Aber wie könnte auch die Geschichte eines Mannes, der seiner für immer verloren geglaubten Frau in die „Unterwelt“ folgt, um sie mit Hilfe herzergreifender Klagelieder wiederzugewinnen, an Aktualität einbüßen? Pointe allerdings ist das Zurückschau-Verbot, Eurydike folgt brav ihrem Orpheus, doch als dieser sich umblickt, ist, je nach Epochen-Moden, alles wieder verloren (Ovid), oder die beiden finden sich erst in himmlischer Vereinigung (Monteverdi) und bei Gluck im Happy-End aufgrund großherziger Götter dann doch sogleich.

Eine neue Version wird derzeit als „Multimediales Melodram“ vom Berliner „Orfeo Opera Project“ im Ballhaus Naunynstraße präsentiert.
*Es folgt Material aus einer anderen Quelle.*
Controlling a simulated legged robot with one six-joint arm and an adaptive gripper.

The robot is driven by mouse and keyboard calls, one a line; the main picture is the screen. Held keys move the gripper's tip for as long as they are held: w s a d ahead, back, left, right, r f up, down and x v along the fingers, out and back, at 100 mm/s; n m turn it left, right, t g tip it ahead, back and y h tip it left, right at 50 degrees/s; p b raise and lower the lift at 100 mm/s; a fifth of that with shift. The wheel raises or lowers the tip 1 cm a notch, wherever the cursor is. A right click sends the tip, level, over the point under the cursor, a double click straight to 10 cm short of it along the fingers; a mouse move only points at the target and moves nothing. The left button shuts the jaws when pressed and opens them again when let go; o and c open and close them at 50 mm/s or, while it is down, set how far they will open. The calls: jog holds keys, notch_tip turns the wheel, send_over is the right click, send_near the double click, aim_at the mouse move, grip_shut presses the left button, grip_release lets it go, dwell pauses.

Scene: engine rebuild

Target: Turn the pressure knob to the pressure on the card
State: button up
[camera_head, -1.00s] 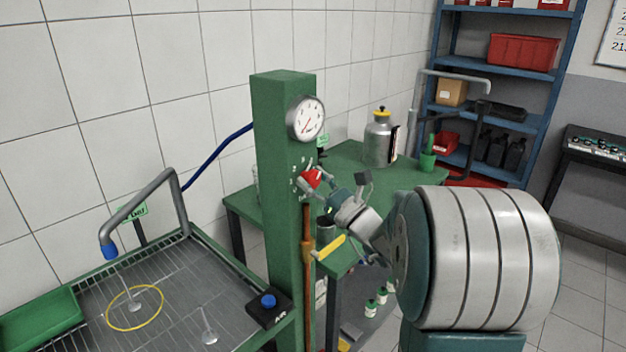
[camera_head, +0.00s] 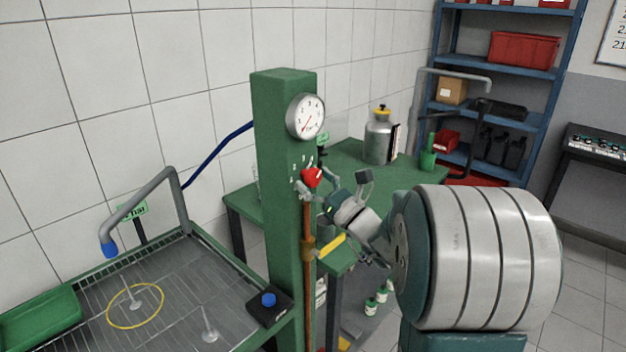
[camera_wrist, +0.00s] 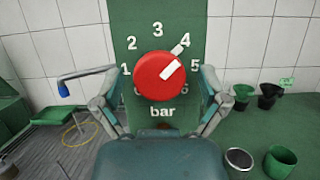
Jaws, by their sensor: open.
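The red pressure knob (camera_wrist: 158,78) sits on the green column, ringed by white numbers above the word "bar". It also shows in the head view (camera_head: 311,178). Its white pointer is turned up and right, toward the 4. My gripper (camera_wrist: 162,80) is open, with one finger at the left of the knob and one at the right; gaps seem to show on both sides. In the head view my gripper (camera_head: 318,187) is at the knob. The round white gauge (camera_head: 306,117) is above it, its reddish needle pointing down left. I cannot make out a card with a pressure.
A copper pipe (camera_head: 307,277) with a yellow lever (camera_head: 330,246) runs below the knob. A wire-rack tray (camera_head: 175,285) stands left, with a black box with a blue button (camera_head: 268,300). A green bench (camera_head: 350,160) behind holds a metal canister (camera_head: 380,140).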

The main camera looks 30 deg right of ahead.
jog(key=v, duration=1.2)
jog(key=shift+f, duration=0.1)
Und da gibt es vermeintlich Zeitgemäßes: Orpheus wird auf dem Rückweg aus der Unterwelt von einem singenden Roboter abgelenkt, besinnt sich dann aber anläßlich eines Unfalls wieder seiner Liebe zu Eurydike, die aber nun an seiner Liebe zweifelt. So steht es zumindest im Programmheft, auf der Bühne zu verfolgen ist es allerdings kaum. Dort tummeln sich drei junge Damen in weißen Roben, werden von zwei männlichen Figuren ergänzt und singen allerlei.
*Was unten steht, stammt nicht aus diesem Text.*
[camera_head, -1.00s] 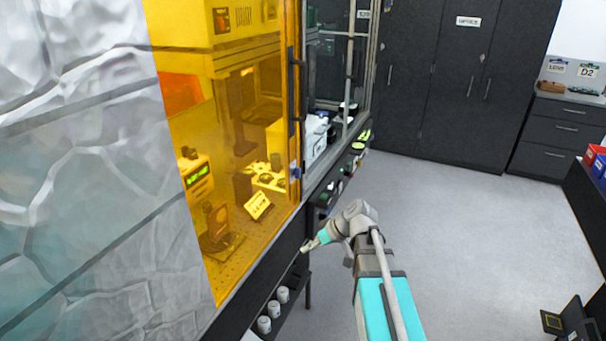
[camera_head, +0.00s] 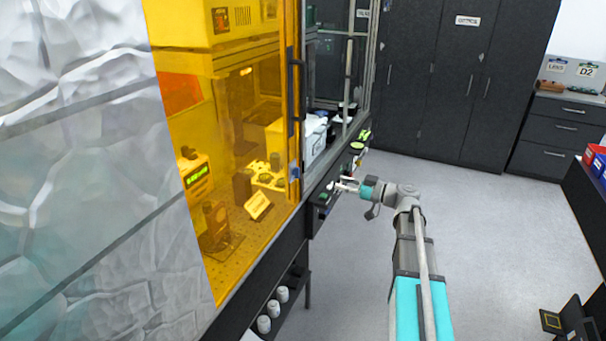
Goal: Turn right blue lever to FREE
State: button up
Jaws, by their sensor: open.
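A small blue part (camera_head: 295,171) sits at the lower right edge of the amber door (camera_head: 240,200); it may be a blue lever, but it is too small to read any marking or setting. My gripper (camera_head: 340,186) is open and points left at the dark front panel (camera_head: 318,205) under the enclosure's right section. Its tips are at or close to the small controls there; I cannot tell whether they touch. The gripper and these controls overlap, so a lever behind the tips could be hidden. No FREE label is readable.
A green control (camera_head: 323,197) and a yellow-green round item (camera_head: 357,146) are on the front ledge. White jars (camera_head: 273,308) stand on a low shelf. Dark cabinets (camera_head: 430,80) close off the back.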

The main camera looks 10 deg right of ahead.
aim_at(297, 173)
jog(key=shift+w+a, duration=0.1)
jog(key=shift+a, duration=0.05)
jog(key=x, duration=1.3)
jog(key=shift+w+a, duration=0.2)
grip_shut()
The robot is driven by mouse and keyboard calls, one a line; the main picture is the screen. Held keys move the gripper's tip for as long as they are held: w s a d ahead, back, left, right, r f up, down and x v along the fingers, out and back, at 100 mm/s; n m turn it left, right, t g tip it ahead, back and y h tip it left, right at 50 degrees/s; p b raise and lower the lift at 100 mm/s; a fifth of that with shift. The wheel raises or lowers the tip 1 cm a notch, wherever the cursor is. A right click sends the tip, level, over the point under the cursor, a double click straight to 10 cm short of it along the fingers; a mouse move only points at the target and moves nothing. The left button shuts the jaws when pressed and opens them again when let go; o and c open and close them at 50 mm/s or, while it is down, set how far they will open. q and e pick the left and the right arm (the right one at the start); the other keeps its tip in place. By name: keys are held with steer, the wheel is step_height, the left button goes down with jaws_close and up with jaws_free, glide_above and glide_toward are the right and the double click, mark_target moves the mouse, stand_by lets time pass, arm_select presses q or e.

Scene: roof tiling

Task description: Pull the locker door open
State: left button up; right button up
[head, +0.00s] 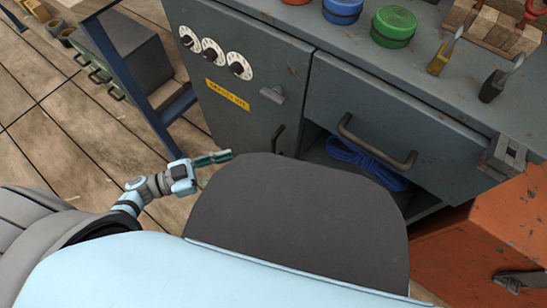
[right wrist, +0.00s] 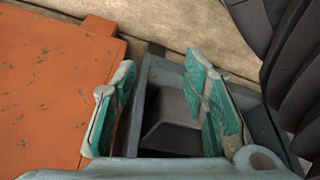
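The blue-grey locker door (head: 225,100) has three white dials (head: 213,52), a yellow label (head: 227,94) and a small grey latch (head: 273,95). It looks shut in the head view. A dark handle (head: 278,138) shows low on its right side, partly hidden by my own body. My left gripper (head: 220,157) has teal fingers lying close together, just left of the door's lower part, apart from the handle; its opening is unclear. My right gripper (right wrist: 158,68) is open and empty in the right wrist view, with a grey open-topped frame behind its fingers. It is hidden in the head view.
Right of the door is a drawer front with a bar handle (head: 375,145), above an open space with blue rope (head: 365,160). An orange cabinet (head: 490,235) is at right. A blue-legged bench (head: 140,85) stands left.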

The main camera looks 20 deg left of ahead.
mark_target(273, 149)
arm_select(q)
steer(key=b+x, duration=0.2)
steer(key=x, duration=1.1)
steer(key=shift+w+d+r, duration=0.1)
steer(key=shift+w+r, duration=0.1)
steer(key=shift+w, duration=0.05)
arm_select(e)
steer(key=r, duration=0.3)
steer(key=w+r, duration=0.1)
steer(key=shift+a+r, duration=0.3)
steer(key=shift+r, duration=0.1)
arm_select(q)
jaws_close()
Nach klangseliger Synthesizer-Einleitung zu vier im Halbrund auf dem Boden plazierten, fröhlich vor sich hin flimmernden Bildschirmen erklingen vielerlei Lieder und Liedchen, die sich zwischen Monteverdi-Rezitativ und Rocky-Horror-Picture- Show bewegen. Und wenn dann die Sänger, hauptsächlich mit ihren stimmlichen Schwierigkeiten und Koordinationsproblemen mit den weit entfernt aufgestellten Musikern beschäftigt, mal pausieren, schieben sich diverse musikalische Versatzstückchen dazwischen: ein Didjeridoo bläst ein hübsches Solo, der gute alte Free Jazz wird bemüht und immer wieder: nicht endenwollende synthetische Wonnebäder.

Irgendwann bemerkt man das als Tod apostrophierte Schattenbild einer Figur in eine Ecke des Saales projiziert. Und hat bei vierfacher, ständig laufender Video-Begleitung ob all der Sinnesüberflutung längst die Orientierung verloren.

Schließlich bricht Orpheus zusammen, das Ende naht und ist auch plötzlich da, und wie sagte Baudrillard im Programmheft: „Wenn die Menschen – wider jeder Einsicht – von genialen und schöpferischen Maschinen träumen, so weil sie an ihrer eigenen Schöpferkraft verzweifeln oder aber weil sie es vorziehen, sich ihrer Schöpferkraft zu entledigen, um sie erst vermittelt durch Maschinen auszuüben und zu genießen.“ Marc Maier

„Multimediales Melodram“ vom „Orfeo Opera Project“: Heute um 20 Uhr im Ballhaus Naunynstraße.